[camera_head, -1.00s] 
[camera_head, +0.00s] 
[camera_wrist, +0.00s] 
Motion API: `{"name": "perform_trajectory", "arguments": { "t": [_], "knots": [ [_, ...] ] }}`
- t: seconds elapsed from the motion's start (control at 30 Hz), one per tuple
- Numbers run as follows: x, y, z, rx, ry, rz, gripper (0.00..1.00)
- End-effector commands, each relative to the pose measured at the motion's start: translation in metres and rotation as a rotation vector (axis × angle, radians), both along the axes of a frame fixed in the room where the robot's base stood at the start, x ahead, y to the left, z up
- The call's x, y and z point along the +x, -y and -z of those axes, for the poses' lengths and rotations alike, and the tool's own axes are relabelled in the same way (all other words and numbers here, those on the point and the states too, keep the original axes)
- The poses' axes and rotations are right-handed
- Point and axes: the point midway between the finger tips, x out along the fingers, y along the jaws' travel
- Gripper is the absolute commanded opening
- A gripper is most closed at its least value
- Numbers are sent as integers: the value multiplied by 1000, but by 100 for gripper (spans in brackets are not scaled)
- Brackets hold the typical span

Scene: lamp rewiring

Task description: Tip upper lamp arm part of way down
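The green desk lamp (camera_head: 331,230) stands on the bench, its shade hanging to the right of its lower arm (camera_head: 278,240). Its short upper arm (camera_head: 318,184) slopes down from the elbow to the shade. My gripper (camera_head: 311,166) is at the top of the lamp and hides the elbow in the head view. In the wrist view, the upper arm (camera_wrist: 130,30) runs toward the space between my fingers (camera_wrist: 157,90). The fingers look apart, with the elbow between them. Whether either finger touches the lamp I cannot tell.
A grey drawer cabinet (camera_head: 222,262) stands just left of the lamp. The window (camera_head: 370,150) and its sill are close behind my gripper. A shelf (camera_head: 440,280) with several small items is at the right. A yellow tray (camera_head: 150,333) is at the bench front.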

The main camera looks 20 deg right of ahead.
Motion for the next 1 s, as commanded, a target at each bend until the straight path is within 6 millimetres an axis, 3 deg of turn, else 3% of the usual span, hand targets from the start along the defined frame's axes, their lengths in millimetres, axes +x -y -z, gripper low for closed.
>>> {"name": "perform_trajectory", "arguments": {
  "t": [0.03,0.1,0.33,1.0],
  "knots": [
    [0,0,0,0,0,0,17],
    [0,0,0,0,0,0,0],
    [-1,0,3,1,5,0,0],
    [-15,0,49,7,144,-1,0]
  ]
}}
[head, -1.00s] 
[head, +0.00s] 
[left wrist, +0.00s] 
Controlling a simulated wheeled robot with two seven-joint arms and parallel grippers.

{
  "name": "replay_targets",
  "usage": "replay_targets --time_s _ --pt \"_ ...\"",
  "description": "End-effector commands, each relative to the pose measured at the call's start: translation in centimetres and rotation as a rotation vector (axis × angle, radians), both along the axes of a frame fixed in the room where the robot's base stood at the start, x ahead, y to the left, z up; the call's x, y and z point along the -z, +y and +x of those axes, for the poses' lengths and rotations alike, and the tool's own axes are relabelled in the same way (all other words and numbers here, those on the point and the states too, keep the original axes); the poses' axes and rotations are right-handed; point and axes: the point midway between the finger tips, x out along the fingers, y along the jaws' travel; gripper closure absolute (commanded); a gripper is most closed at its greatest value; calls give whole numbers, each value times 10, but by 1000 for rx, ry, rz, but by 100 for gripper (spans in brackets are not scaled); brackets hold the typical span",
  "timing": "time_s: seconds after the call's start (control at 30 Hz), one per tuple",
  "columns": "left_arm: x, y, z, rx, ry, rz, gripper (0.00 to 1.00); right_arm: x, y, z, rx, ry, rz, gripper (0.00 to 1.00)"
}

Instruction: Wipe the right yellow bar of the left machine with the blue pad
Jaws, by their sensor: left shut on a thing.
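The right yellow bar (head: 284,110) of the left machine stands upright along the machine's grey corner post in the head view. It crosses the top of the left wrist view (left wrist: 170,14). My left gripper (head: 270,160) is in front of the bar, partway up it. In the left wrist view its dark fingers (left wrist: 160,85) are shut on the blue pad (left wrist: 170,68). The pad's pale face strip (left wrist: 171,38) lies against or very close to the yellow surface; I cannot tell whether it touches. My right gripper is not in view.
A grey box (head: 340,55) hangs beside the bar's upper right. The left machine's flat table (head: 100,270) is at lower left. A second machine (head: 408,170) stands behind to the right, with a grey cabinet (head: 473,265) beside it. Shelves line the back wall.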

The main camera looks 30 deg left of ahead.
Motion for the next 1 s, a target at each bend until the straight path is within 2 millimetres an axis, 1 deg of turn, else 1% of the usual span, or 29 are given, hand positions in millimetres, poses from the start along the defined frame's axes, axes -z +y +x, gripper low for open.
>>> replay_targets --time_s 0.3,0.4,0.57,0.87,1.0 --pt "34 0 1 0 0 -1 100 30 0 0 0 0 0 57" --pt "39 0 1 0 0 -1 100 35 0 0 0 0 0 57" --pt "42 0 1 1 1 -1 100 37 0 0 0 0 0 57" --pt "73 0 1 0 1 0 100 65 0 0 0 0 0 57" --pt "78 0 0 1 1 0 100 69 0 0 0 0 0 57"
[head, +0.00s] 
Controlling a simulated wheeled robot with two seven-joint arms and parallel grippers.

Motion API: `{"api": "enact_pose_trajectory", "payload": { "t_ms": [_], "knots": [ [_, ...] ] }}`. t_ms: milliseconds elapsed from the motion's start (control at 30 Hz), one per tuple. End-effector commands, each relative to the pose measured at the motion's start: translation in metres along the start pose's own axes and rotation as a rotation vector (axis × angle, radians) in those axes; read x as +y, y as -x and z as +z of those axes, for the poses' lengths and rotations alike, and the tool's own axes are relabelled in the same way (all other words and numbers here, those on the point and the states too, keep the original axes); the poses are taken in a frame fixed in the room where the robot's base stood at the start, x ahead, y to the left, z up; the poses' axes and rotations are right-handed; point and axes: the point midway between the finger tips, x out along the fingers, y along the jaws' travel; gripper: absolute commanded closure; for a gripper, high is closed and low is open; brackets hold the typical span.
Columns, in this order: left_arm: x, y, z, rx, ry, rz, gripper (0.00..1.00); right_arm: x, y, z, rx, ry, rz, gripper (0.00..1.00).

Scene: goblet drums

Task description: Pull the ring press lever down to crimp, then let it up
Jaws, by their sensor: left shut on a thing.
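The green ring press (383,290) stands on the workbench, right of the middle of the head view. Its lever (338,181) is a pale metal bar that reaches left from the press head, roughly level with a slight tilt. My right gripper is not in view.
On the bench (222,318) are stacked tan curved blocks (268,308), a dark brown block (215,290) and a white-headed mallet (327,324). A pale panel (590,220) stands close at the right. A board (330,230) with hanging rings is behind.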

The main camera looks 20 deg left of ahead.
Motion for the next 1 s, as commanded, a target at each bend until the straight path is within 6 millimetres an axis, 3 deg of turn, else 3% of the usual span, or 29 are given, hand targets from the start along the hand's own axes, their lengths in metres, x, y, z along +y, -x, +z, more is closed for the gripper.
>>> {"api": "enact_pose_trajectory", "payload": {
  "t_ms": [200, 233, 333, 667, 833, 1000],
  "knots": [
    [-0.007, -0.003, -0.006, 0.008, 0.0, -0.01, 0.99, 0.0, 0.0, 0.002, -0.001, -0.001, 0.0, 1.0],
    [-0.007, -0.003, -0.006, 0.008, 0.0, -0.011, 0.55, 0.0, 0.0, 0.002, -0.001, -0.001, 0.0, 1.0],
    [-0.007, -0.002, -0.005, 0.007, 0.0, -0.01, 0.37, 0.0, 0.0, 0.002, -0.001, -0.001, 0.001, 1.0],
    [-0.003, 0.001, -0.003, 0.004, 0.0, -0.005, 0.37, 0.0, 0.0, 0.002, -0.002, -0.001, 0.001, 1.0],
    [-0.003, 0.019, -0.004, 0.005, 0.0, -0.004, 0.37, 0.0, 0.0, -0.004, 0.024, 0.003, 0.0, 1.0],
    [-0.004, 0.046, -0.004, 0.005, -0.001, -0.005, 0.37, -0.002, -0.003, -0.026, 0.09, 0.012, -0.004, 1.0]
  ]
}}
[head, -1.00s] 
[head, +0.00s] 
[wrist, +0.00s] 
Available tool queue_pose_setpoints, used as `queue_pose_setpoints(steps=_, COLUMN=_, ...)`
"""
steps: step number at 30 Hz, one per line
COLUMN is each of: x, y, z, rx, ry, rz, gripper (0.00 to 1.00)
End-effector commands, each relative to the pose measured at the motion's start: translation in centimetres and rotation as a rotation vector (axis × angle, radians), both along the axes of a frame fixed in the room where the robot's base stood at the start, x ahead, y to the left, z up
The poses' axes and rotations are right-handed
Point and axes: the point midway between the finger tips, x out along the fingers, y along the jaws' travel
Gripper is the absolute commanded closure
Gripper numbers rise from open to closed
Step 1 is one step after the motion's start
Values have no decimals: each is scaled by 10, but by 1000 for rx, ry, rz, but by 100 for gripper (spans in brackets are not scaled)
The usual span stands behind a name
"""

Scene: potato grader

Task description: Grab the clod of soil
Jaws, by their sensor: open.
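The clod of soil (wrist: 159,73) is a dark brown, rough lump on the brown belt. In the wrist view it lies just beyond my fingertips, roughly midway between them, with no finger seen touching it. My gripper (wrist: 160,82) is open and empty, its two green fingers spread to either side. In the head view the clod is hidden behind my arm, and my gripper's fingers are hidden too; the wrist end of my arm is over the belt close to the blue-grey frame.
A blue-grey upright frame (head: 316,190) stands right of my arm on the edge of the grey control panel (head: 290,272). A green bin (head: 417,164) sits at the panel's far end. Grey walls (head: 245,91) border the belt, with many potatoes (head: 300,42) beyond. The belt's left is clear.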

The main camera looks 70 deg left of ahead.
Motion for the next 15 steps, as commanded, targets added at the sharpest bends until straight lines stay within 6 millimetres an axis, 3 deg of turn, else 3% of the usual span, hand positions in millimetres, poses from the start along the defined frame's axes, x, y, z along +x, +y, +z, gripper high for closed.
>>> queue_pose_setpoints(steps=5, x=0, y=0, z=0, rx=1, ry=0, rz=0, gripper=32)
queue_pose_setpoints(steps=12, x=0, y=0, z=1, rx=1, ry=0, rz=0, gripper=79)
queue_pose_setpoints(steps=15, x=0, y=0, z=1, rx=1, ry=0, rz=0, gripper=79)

****************

→ Work to complete
Scan the listing above for the word "after" and show each line where it is found.

→ Exercise result
  "timing": "time_s: seconds after the call's start (control at 30 Hz), one per tuple",
Step 1 is one step after the motion's start

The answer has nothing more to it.